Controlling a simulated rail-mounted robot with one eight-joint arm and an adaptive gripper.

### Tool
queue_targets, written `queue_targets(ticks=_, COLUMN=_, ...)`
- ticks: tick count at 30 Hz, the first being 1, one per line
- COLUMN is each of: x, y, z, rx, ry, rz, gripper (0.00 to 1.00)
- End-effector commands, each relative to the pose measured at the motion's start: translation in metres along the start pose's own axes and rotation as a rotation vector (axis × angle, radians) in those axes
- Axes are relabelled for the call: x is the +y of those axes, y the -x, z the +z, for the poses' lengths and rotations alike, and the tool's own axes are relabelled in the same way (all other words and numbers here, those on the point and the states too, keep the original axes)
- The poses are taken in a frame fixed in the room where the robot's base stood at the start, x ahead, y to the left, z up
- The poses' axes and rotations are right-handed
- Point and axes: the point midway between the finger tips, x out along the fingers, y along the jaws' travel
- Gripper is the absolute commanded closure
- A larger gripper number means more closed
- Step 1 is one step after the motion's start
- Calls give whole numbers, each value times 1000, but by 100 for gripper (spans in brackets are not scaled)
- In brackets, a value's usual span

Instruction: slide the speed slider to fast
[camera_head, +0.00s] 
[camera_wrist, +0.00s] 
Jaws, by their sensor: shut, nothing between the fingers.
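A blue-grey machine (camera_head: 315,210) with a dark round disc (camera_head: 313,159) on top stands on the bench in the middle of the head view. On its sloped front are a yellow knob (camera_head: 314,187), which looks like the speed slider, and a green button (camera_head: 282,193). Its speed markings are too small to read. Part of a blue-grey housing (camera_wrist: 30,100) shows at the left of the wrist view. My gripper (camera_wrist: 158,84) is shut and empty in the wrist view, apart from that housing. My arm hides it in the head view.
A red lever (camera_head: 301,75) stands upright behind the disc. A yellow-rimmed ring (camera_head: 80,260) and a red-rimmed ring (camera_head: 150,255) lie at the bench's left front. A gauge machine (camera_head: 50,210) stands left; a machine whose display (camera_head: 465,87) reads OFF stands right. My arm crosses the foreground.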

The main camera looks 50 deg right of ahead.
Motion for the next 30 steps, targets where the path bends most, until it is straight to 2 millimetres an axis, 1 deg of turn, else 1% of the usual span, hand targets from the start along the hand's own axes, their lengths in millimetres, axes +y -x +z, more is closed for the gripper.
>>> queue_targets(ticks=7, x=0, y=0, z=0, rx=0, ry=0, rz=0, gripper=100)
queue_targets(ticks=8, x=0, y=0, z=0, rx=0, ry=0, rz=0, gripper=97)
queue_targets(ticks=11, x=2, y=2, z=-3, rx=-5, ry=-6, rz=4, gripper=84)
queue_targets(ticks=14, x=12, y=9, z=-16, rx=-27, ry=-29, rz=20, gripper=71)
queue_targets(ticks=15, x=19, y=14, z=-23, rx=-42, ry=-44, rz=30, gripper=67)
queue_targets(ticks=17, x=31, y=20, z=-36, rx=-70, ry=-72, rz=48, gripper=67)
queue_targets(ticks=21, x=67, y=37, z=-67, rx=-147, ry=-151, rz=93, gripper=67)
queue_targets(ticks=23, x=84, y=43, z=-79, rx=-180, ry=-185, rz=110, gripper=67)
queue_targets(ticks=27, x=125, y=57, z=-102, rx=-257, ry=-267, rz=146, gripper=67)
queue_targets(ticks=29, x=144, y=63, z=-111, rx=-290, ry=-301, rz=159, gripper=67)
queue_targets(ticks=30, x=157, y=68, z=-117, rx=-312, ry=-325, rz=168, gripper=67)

------------------------------------------------

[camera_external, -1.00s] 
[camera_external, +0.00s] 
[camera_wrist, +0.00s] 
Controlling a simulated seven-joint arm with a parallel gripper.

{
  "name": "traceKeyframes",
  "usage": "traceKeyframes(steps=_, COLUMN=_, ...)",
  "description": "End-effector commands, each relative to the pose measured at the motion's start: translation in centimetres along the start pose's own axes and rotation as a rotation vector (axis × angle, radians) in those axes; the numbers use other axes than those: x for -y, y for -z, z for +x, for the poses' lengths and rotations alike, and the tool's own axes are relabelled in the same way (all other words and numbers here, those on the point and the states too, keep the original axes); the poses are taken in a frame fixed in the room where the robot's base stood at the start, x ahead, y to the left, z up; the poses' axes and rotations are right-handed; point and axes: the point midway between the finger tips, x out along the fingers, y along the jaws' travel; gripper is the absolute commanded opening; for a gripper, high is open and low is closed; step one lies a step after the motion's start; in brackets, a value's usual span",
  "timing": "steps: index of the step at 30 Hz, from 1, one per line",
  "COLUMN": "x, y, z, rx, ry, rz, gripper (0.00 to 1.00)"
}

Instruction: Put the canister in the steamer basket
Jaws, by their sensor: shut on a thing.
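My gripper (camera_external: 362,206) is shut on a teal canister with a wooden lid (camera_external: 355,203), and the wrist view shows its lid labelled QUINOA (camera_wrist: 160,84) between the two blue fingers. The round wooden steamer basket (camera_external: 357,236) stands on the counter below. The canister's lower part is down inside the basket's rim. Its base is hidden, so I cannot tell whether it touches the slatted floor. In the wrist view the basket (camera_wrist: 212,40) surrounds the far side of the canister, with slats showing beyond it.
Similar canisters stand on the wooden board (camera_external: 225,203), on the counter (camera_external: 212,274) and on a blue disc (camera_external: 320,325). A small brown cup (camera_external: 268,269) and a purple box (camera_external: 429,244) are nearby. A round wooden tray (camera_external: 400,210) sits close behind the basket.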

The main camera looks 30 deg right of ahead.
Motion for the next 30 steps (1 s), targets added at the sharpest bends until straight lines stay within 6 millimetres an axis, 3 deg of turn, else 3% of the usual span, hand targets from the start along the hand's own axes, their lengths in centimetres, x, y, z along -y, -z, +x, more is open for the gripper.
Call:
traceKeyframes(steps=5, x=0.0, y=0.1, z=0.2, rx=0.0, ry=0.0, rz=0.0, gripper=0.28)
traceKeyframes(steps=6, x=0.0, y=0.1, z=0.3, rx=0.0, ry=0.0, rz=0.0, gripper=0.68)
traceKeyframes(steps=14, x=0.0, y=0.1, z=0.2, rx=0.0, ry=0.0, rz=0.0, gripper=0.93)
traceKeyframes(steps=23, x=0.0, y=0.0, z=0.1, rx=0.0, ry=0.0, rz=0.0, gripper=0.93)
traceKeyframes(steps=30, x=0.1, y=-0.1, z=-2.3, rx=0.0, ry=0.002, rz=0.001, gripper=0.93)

------------------------------------------------

Do this |
Identify the lines in the records above that contain the word "turn", then state how many there are and nothing more.

Answer for this exercise |
2